Drive now, talk later

Since her grandson was killed, Reyff has spent much of the intervening years encouraging people not to talk and drive. Sometimes, if she sees drivers using phones while driving, she’ll tell them what she thinks.

“I once spoke to a man when I saw him using his cell phone (and driving). He said, ‘This is how I do my business.’ But my grandson can’t do business. People are pretty indignant about it; they feel that it’s their personal space.”

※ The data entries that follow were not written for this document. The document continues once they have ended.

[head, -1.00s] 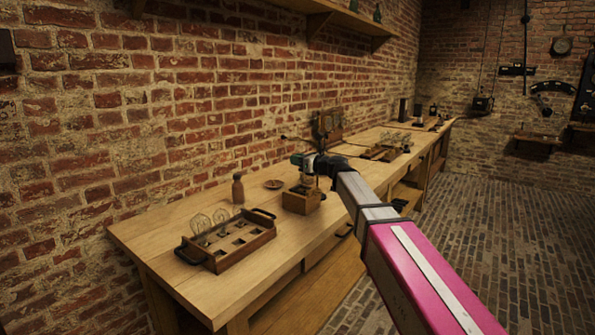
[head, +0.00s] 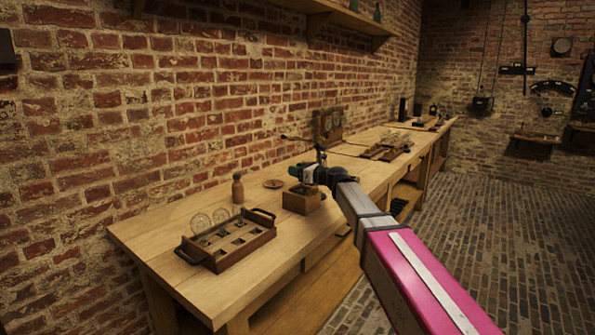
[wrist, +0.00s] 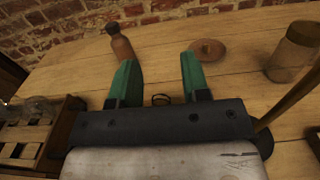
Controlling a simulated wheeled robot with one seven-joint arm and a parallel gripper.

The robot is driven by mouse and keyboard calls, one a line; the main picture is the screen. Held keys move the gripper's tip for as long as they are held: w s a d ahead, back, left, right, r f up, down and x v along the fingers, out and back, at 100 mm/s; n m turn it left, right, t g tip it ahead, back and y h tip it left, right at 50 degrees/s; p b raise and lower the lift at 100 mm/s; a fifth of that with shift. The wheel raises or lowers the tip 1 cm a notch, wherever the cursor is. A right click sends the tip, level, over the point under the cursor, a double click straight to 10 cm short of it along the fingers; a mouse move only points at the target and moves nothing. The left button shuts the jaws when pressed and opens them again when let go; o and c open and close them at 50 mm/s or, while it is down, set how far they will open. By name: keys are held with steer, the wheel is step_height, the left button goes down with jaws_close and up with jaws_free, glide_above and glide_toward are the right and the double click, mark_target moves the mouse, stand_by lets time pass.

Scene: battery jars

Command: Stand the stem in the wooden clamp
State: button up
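My gripper (head: 294,170) is low over a small wooden block-like box (head: 300,201) on the bench. In the wrist view my gripper (wrist: 157,60) has its two green fingers wide apart, with no object clasped between them. A small dark ring (wrist: 161,99) shows between the finger bases; I cannot tell whether it is part of the stem. I cannot make out the stem clearly in either view. The small box may be the wooden clamp, but its top is partly covered by my gripper in the head view and I cannot be sure.
A handled tray (head: 228,250) with compartments and upright glass discs (head: 200,222) stands at the front left. A wooden peg-shaped figure (head: 237,190) and a round dish (head: 273,184) stand behind. In the wrist view, a glass jar (wrist: 292,52) stands at right. Bare bench lies between.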

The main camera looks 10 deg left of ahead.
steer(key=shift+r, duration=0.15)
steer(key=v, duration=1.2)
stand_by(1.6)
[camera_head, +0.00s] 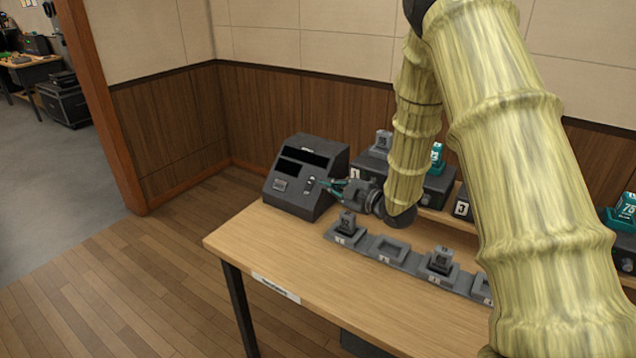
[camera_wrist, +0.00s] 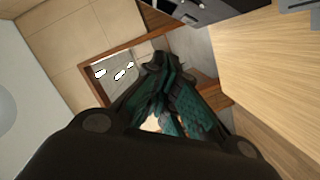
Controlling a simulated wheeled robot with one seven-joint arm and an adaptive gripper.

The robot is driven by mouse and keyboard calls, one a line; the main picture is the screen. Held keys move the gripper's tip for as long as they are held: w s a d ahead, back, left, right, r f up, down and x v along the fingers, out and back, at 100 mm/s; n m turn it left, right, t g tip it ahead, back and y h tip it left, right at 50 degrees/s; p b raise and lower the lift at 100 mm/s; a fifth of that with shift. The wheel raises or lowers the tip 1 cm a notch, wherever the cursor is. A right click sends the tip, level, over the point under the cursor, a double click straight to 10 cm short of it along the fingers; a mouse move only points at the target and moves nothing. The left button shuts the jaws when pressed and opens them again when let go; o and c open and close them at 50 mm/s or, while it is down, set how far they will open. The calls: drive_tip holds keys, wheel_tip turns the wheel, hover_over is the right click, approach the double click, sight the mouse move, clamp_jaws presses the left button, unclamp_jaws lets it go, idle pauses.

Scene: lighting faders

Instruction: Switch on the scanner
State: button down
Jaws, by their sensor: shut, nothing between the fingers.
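A dark grey console with a sloped face (camera_head: 290,190), which looks like the scanner, stands at the table's left end. Its face has dark display strips, a light grey plate and a column of small switches (camera_head: 309,184). The switch positions are too small to read. My gripper (camera_head: 321,182), with teal fingers, is shut and empty at the right side of the console's face, close to the switches. I cannot tell whether it touches them. In the wrist view the closed fingertips (camera_wrist: 155,58) point toward the room, and part of a dark unit (camera_wrist: 185,12) shows at the top edge.
A row of grey trays (camera_head: 390,250), some holding small dark numbered devices (camera_head: 441,260), lies along the wooden table (camera_head: 290,243). Behind it, dark docks hold grey and teal devices (camera_head: 437,156). My arm hides part of the table's right side. The table's front left is clear.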

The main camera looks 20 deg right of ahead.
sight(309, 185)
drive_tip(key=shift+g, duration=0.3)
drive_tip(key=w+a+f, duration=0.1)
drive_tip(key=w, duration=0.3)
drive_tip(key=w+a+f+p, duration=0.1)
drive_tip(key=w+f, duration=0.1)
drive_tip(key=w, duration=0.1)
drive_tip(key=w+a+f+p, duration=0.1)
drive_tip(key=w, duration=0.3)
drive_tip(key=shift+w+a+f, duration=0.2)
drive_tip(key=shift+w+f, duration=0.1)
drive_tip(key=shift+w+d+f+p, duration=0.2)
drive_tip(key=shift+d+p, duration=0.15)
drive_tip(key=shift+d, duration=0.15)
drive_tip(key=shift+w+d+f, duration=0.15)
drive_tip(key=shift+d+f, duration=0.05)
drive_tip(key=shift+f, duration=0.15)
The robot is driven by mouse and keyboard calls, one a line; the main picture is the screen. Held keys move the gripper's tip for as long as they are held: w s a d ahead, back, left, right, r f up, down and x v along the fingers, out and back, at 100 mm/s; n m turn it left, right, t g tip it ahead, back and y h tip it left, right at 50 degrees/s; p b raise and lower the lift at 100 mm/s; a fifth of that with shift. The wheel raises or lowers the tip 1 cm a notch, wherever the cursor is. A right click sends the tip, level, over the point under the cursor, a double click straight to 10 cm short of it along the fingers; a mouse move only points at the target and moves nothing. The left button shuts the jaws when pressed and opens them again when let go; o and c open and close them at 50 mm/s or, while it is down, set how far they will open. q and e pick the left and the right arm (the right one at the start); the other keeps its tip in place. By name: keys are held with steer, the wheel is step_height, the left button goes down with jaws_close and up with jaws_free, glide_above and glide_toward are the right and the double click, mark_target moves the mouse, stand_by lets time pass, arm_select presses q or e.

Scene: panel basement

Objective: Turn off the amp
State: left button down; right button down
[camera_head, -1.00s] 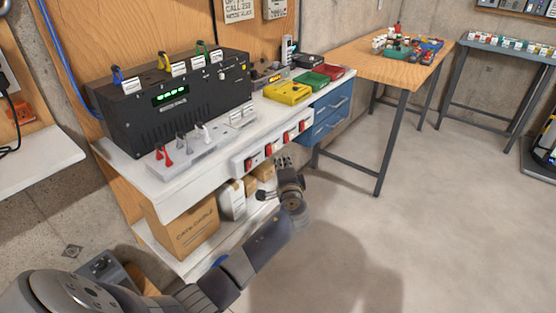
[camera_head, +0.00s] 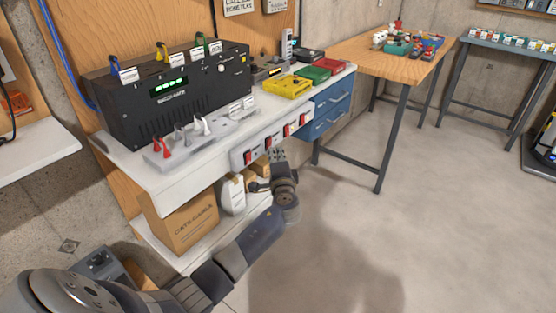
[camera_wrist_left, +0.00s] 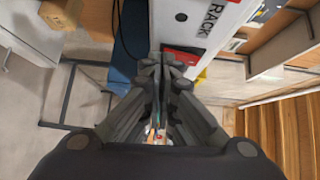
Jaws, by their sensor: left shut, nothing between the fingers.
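A white strip (camera_head: 262,148) with several red rocker switches is fixed along the front edge of the bench. Above it stands a black unit (camera_head: 195,112) with a lit green display. I cannot tell from the labels which is the amp's switch. My left gripper (camera_head: 278,156) is shut and empty, just in front of and below the strip's middle. In the left wrist view the shut fingers (camera_wrist_left: 160,62) are close to the strip (camera_wrist_left: 215,15), near a red switch (camera_wrist_left: 183,57) and a "RACK" label (camera_wrist_left: 211,20). Contact cannot be told. My right gripper is not in view.
Yellow (camera_head: 287,86), green (camera_head: 312,74) and red (camera_head: 328,66) trays sit at the bench's far end, above blue drawers (camera_head: 327,110). A cardboard box (camera_head: 187,225) and a white jug (camera_head: 232,195) stand on the shelf below.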

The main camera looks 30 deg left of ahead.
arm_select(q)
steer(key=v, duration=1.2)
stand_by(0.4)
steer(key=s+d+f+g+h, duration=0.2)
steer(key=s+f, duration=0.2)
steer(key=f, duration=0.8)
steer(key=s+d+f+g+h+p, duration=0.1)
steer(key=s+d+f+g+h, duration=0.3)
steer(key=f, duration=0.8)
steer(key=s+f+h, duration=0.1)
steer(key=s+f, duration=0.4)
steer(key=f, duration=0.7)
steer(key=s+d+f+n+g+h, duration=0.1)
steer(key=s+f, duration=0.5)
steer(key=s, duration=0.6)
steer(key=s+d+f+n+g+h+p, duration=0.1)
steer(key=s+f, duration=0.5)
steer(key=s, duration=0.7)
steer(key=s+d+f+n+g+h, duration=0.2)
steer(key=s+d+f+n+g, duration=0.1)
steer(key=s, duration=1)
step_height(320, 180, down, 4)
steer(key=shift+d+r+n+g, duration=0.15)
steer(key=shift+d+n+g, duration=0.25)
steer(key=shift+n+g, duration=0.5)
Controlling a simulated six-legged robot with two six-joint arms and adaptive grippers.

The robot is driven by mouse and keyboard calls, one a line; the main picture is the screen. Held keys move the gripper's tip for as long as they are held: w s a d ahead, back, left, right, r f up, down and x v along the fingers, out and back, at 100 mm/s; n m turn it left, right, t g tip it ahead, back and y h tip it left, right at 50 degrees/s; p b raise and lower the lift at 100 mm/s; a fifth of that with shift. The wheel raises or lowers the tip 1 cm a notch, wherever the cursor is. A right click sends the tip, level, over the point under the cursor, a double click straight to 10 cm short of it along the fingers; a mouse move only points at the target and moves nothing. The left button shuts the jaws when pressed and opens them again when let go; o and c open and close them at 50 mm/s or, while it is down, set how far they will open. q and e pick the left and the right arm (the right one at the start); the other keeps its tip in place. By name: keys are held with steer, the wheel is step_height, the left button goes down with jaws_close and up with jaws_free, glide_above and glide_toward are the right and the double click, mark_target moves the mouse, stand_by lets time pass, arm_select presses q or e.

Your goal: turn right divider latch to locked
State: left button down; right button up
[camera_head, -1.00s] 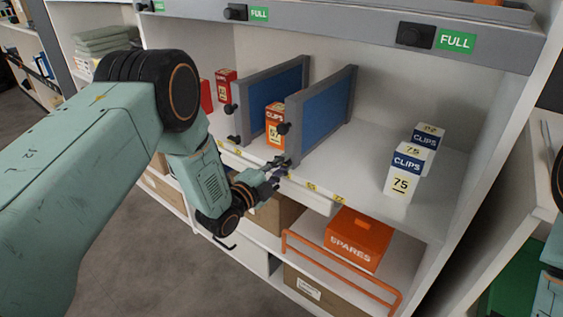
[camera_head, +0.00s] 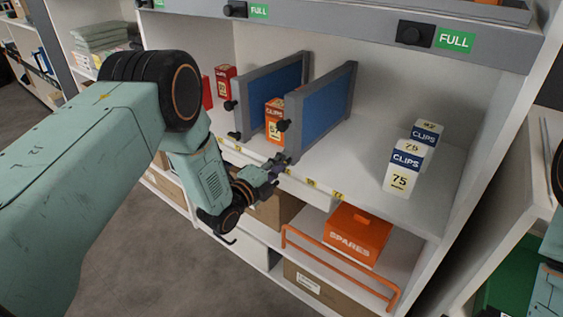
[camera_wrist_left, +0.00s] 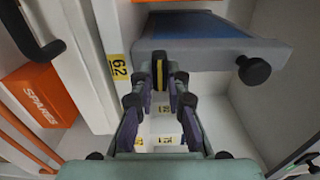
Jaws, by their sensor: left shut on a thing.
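The right divider (camera_head: 326,106) is a blue panel in a grey frame, standing upright on the shelf. A round black knob (camera_head: 284,125) sits on its front post and also shows in the left wrist view (camera_wrist_left: 253,70). My left gripper (camera_head: 275,166) is at the foot of that post, at the shelf's front edge. In the left wrist view its fingers (camera_wrist_left: 160,88) are shut on the dark latch (camera_wrist_left: 160,74), which has a yellow stripe. The fingers hide most of the latch, so I cannot tell its setting. My right gripper is out of view.
The left divider (camera_head: 275,92) stands beside it, with an orange clips box (camera_head: 275,115) between the two. White clips boxes (camera_head: 402,168) stand to the right. Below are an orange spares box (camera_head: 352,235) and an orange rail (camera_head: 335,270). An upper grey shelf beam (camera_head: 330,25) runs overhead.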

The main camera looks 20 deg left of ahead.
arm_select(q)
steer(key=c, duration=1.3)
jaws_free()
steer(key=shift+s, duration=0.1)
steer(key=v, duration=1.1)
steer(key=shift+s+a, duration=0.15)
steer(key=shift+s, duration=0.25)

Reyff has spoken in drivers’ education classes, to officials in other cities and to lawmakers in attempts to get a ban on cell-phone-use while driving. A local state representative, she said, told her that a law banning drivers under 18 from texting or talking would be fine — because they don’t vote. But it’s not just teenagers she’s worried about. (Michigan’s secretary of state can censure drivers age 14 years and 9 months to 19 if they are ticketed for incidents related to cell-phone use, which could extend their probationary driving period and force them to re-take their driving test. The SoS cannot enact a law restricting driving while talking or texting without the Legislature or the governor.)

In both her incidents with cell phone-related driving accidents, it’s been an adult behind the wheel.

“My friends are always talking about driving along and someone cutting them off. And it’s people driving and using their cell phones,” she said. “In both instances that hit my family, it’s been an adult that’s driving.

“I would love our state to have (a ban). I know it’s going to be tough, but I just know it’s going to be so important.”

Corrections: Due to a reporting error, an earlier version of this story should have stated that Sen. Kahn is a Republican. Also, state Rep. Gonzalez' name was misspelled.